Copy each line holding the string "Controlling".

^^^^^^^^^^^^^^^^

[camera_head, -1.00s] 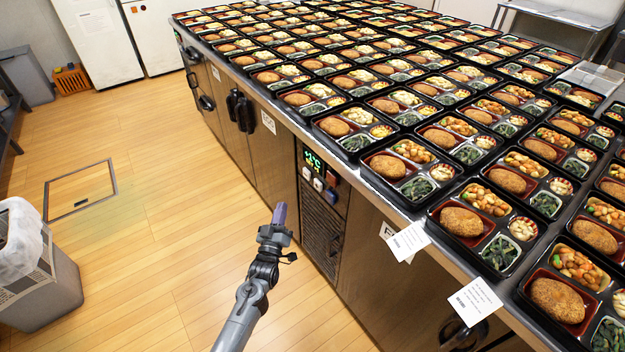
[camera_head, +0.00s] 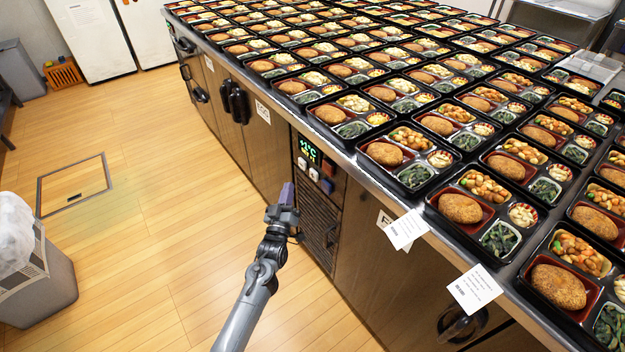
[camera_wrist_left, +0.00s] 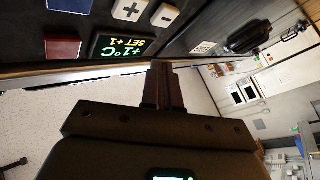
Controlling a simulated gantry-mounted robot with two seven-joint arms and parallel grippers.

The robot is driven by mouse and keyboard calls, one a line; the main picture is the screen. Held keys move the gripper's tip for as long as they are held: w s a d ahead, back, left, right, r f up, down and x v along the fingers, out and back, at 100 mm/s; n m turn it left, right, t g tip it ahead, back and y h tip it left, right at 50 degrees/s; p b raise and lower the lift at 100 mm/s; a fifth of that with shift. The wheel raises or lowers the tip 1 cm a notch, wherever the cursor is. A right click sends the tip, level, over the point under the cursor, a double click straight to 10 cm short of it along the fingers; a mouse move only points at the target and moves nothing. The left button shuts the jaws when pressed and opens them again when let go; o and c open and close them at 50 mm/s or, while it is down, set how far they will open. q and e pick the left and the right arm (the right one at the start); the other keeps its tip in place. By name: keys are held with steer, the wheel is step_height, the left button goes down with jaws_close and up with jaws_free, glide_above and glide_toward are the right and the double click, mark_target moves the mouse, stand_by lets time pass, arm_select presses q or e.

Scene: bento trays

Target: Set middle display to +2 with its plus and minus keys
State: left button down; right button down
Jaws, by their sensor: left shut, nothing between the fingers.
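The lit display (camera_head: 309,150) is on the counter's front panel. In the left wrist view the display (camera_wrist_left: 121,47) appears upside down and reads +1°C, with SET +1. Beside it there are a white plus key (camera_wrist_left: 130,9) and a white minus key (camera_wrist_left: 165,15). Both keys show small in the head view, below the display. My left gripper (camera_head: 287,192) is shut and empty, in front of the panel and lower than the keys in the head view. In the wrist view its fingertips (camera_wrist_left: 162,68) appear apart from the keys. My right gripper is not in view.
A vent grille (camera_head: 318,226) is under the controls. Bento trays cover the counter, and paper labels (camera_head: 406,229) hang over its edge. The wooden floor (camera_head: 165,225) at left is largely clear.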

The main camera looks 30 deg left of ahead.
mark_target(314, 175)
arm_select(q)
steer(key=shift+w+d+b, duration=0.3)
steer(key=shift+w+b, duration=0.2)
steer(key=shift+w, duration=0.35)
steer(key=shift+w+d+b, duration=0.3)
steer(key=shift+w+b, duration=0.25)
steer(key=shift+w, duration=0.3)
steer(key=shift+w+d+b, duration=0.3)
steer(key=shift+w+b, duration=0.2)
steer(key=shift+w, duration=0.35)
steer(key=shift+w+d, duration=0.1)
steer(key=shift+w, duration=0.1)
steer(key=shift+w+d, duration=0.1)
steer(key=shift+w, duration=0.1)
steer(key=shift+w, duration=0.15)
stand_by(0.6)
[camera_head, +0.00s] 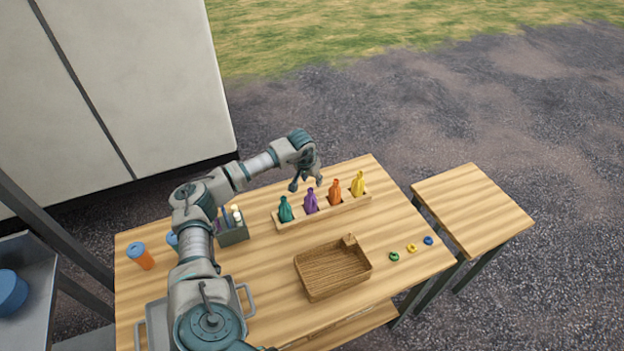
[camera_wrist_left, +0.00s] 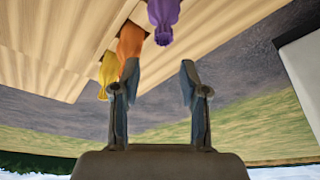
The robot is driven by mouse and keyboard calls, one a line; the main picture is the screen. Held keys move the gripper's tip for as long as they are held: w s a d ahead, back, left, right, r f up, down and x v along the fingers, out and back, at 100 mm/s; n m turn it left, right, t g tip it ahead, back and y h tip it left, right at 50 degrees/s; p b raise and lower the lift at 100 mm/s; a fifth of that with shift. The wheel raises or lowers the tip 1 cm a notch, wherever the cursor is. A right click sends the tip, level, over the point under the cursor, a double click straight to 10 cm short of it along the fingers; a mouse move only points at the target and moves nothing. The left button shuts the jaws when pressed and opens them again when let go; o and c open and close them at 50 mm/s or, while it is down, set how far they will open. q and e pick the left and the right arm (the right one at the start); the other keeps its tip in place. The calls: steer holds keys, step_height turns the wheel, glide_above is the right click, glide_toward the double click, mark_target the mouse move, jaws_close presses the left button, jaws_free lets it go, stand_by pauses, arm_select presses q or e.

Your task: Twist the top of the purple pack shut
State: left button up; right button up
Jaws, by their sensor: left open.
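The purple pack (camera_head: 311,202) stands upright in a wooden rack (camera_head: 322,209), between the green pack (camera_head: 285,209) and the orange pack (camera_head: 335,192). Its neck is narrow. My left gripper (camera_head: 306,186) is open and empty, above and just behind the purple pack. In the left wrist view the purple pack (camera_wrist_left: 164,18) is at the top edge, partly cut off, beyond the spread fingers (camera_wrist_left: 160,82). The orange pack (camera_wrist_left: 130,42) and yellow pack (camera_wrist_left: 108,72) show to its left there. I cannot tell whether any finger touches a pack. My right gripper is not in view.
A yellow pack (camera_head: 358,184) stands at the rack's right end. In front are a wicker basket (camera_head: 333,283) and small rings, green (camera_head: 394,257), yellow (camera_head: 412,248) and blue (camera_head: 428,240). A grey caddy (camera_head: 233,235) and orange cup (camera_head: 140,257) stand left. The side table (camera_head: 473,212) is bare.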

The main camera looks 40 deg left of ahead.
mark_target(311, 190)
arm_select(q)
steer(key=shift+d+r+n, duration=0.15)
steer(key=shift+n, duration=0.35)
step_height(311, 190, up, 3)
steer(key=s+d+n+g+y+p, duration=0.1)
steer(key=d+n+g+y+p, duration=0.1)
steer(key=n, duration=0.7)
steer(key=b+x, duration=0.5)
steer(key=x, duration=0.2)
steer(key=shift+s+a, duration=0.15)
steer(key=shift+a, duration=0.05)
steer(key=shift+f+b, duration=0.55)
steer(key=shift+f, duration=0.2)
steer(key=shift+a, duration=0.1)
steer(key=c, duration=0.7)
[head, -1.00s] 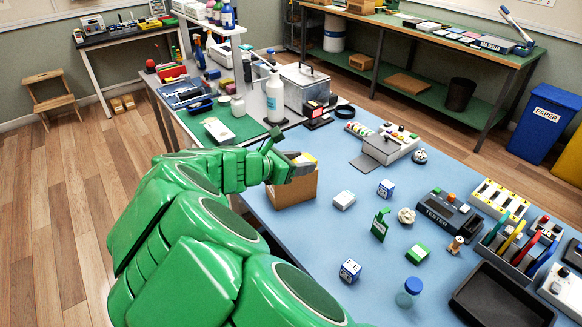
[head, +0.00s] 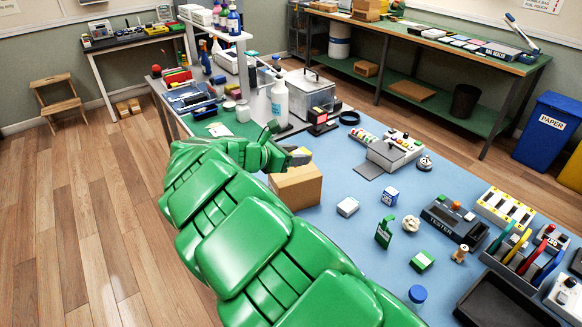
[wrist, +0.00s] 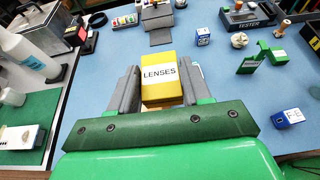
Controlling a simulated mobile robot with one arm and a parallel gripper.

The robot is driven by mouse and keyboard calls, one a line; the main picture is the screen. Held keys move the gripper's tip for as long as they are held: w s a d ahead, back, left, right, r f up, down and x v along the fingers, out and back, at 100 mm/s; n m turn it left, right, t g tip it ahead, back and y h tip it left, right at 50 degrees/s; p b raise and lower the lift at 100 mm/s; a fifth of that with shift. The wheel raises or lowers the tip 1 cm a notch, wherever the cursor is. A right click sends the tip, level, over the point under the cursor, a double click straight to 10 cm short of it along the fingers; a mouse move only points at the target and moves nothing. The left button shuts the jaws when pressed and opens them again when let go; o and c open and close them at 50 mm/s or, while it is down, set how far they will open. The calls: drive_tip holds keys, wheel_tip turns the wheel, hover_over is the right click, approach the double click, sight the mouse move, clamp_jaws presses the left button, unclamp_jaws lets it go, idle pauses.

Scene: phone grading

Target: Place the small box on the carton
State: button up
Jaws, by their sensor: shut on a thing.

^^^^^^^^^^^^^^^^

- _Exercise answer_
Controlling a simulated gantry-mounted robot with two seven-joint arms and parallel grippers.
Controlling a simulated mobile robot with one arm and a parallel gripper.

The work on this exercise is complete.